(Dataset items)
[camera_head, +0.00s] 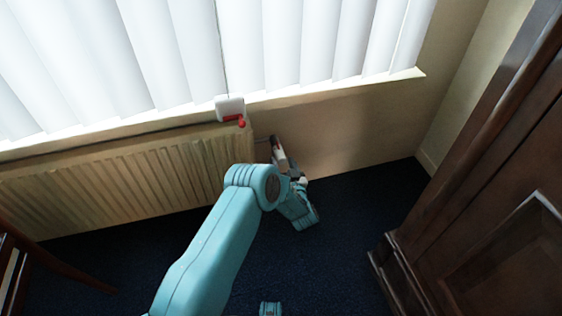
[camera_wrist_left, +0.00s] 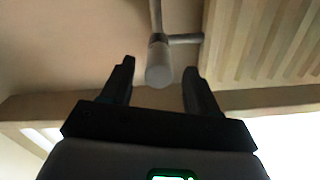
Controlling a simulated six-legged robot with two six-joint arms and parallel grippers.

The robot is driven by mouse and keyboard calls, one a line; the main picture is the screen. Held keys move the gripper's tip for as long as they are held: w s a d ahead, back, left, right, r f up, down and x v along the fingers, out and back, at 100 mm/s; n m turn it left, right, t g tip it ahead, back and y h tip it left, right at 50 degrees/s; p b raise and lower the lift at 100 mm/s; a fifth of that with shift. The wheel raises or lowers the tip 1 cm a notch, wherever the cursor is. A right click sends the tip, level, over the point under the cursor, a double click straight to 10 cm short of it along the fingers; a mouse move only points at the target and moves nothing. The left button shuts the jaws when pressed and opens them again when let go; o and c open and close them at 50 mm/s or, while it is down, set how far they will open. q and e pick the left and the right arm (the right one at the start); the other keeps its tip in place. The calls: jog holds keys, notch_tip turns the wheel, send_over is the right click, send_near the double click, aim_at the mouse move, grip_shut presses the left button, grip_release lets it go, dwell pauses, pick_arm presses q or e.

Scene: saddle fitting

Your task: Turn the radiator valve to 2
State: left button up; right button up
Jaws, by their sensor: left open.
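The radiator valve (camera_wrist_left: 159,62) is a grey cylinder with its round end facing my left wrist camera, on a pipe joined from the side. I cannot read any number on it. My left gripper (camera_wrist_left: 158,72) is open, with one dark finger on each side of the valve's end and a visible gap on both sides. In the head view the left gripper (camera_head: 287,166) is low by the wall, just right of the radiator's end. There the valve is too small and too close to the gripper to tell apart clearly. My right gripper is not in view.
The ribbed cream radiator (camera_head: 120,180) runs along the wall to the left under the window sill (camera_head: 345,86). A white box with a red part (camera_head: 231,108) sits at the sill above its end. A dark wooden cabinet (camera_head: 480,190) stands at right. Dark blue carpet (camera_head: 345,240) is clear between.

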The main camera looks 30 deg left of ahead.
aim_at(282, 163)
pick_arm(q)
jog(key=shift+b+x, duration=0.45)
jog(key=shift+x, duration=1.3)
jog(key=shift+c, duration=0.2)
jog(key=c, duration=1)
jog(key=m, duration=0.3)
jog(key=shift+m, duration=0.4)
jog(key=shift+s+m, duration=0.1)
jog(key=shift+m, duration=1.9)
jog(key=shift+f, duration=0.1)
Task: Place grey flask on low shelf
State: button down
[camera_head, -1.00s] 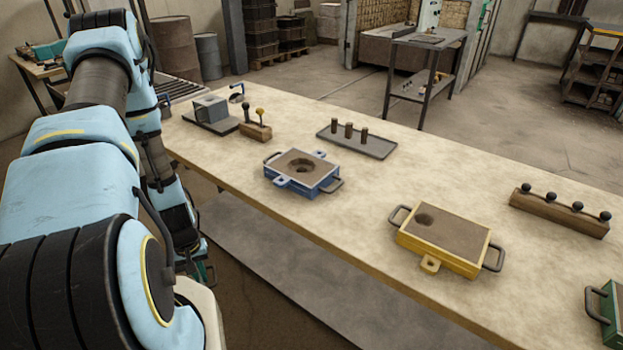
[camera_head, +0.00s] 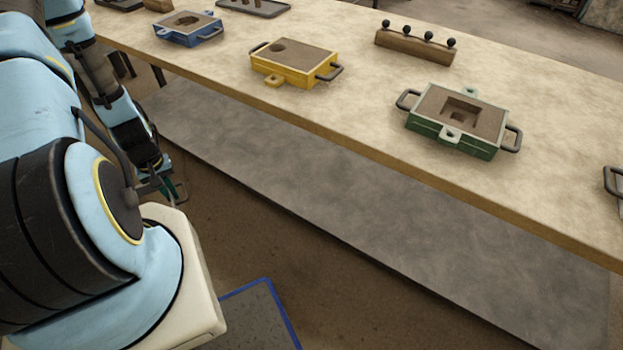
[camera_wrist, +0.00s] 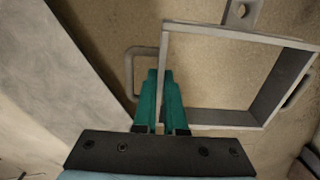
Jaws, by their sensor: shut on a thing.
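The grey flask (camera_wrist: 235,34) is an open, empty rectangular frame with a loop handle on each side and a lug at the top. In the wrist view my gripper's teal fingers (camera_wrist: 161,78) are shut on its left wall, and floor shows through the frame. In the head view my gripper (camera_head: 178,190) is small and mostly hidden by my arm, at the left, near the low shelf's left end. I cannot make out the flask there. The low shelf (camera_head: 340,185) is a long bare grey board under the workbench.
The workbench top (camera_head: 340,115) overhangs the low shelf. It bears a blue mould (camera_head: 190,38), a yellow mould (camera_head: 290,73), a green mould (camera_head: 450,137) and a wooden block with black knobs (camera_head: 415,46). A pale surface (camera_wrist: 45,90) lies left of the flask in the wrist view.

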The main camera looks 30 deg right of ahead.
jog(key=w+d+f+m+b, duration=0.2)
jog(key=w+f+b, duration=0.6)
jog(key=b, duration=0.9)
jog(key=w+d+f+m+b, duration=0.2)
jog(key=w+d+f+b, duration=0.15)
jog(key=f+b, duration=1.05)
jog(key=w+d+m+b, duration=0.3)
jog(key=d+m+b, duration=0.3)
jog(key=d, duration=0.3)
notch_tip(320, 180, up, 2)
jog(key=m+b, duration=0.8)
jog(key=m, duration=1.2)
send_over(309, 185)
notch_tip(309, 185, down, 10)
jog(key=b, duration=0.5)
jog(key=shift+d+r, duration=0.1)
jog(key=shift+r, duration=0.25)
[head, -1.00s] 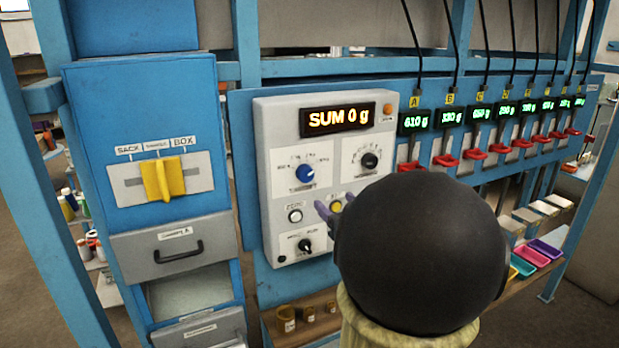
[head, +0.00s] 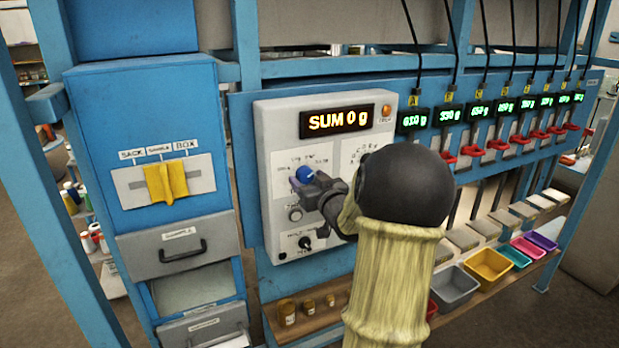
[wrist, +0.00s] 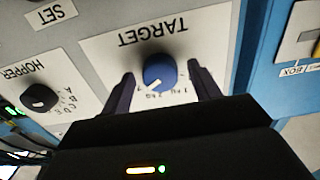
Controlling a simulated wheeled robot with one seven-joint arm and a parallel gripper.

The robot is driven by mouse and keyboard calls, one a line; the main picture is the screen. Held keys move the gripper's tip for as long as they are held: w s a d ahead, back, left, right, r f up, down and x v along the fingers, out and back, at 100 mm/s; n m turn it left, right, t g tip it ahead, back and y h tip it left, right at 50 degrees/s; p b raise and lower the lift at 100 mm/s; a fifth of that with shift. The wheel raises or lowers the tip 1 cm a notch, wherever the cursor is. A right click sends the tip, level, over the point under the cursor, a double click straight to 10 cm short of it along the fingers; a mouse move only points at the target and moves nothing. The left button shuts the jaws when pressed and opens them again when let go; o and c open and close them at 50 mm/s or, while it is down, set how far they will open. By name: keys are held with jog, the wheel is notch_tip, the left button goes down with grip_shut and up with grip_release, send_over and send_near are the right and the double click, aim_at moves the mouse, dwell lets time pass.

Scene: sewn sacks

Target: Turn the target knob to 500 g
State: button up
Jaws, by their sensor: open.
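The target knob is a round blue dial (head: 305,174) on a white plate of the grey control panel (head: 284,220). In the wrist view the blue knob (wrist: 160,73) sits upside down below the word TARGET, with a pale pointer mark near its lower left edge. My gripper (wrist: 161,84) is open, with one dark finger on each side of the knob and a gap visible on both sides. In the head view my gripper (head: 310,185) is at the knob and hides part of its scale. I cannot read the knob's setting. The display (head: 337,121) reads SUM 0 g.
A black hopper knob (wrist: 39,97) is beside the target plate. A yellow selector handle (head: 166,183) is on the blue cabinet at left. Several red levers (head: 498,144) line the right. Coloured bins (head: 488,265) stand on the shelf below.

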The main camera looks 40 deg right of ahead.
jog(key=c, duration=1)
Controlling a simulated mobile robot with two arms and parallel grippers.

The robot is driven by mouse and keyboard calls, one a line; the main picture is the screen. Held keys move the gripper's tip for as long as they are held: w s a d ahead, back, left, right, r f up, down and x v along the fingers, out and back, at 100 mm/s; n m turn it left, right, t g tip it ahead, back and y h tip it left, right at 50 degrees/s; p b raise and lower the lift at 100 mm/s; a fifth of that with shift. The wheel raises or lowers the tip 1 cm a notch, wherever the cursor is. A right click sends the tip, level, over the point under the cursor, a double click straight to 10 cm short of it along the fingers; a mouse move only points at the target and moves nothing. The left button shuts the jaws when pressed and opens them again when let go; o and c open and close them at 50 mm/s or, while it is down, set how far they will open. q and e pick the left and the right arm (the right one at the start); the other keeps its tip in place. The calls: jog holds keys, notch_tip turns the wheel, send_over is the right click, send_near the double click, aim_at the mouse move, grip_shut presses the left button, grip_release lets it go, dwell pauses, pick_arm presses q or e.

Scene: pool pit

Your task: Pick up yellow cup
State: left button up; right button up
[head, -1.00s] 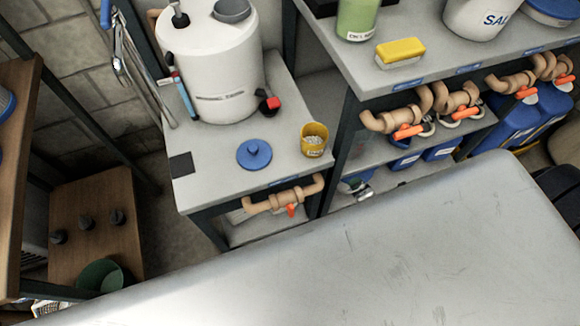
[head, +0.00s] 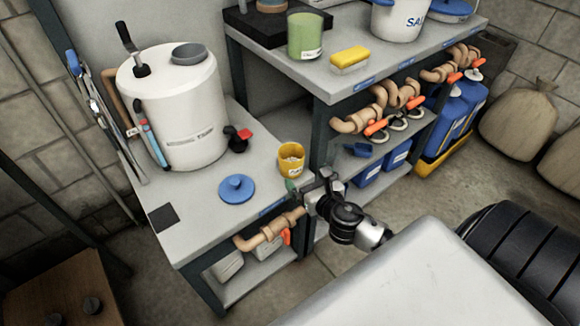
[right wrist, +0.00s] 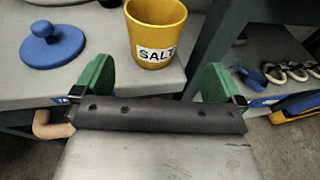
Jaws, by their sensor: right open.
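In the right wrist view the yellow cup (right wrist: 156,36) carries a "SALT" label and stands just beyond the fingers. My right gripper (head: 303,186) is just in front of the cup, at the table's front edge. In the wrist view its green fingers (right wrist: 156,88) are wide apart, with nothing between them. The cup is centred beyond the gap. My left gripper does not show.
A blue lid (head: 236,189) lies left of the cup on the low table (head: 190,222). A white tank (head: 172,110) stands behind it. A higher shelf unit (head: 335,93) rises to the right, with pipes and orange valves along its front.

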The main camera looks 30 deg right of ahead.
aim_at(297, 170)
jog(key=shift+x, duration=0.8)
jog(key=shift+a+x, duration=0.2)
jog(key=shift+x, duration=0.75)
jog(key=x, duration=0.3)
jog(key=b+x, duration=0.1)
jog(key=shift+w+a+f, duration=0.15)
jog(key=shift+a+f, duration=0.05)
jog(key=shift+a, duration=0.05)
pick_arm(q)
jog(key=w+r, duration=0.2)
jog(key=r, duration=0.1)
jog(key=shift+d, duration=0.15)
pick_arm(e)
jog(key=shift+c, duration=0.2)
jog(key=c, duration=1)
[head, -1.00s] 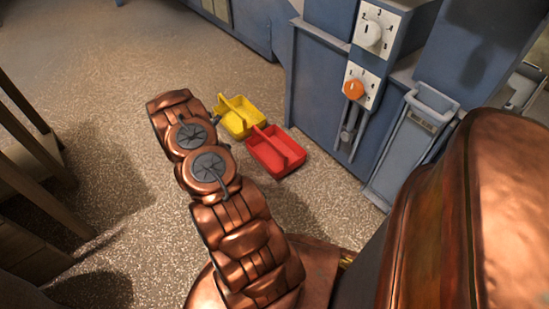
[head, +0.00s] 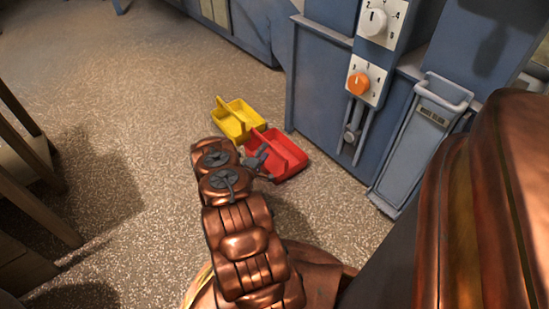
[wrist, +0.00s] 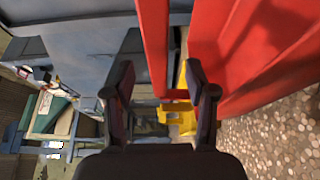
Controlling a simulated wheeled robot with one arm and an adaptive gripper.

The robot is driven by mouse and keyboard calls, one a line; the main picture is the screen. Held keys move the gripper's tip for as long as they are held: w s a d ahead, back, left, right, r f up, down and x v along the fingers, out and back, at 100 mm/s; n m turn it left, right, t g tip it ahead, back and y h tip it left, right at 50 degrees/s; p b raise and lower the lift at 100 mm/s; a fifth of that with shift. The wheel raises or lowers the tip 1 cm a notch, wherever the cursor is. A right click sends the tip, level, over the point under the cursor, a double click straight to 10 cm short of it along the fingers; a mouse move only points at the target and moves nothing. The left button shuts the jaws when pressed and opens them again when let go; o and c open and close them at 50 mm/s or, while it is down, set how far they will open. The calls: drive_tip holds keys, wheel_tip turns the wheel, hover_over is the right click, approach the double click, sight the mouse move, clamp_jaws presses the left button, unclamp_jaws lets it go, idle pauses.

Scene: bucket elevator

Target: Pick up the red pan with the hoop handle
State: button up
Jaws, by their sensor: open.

DESCRIPTION OF THE TASK: Filter out every line that lacks the word "parallel", and copy the rest.

RESULT BELOW:
Controlling a simulated six-legged robot with two six-joint arms and parallel grippers.
Controlling a simulated wheeled robot with one seven-joint arm and a parallel gripper.
Controlling a simulated mobile robot with two arms and parallel grippers.

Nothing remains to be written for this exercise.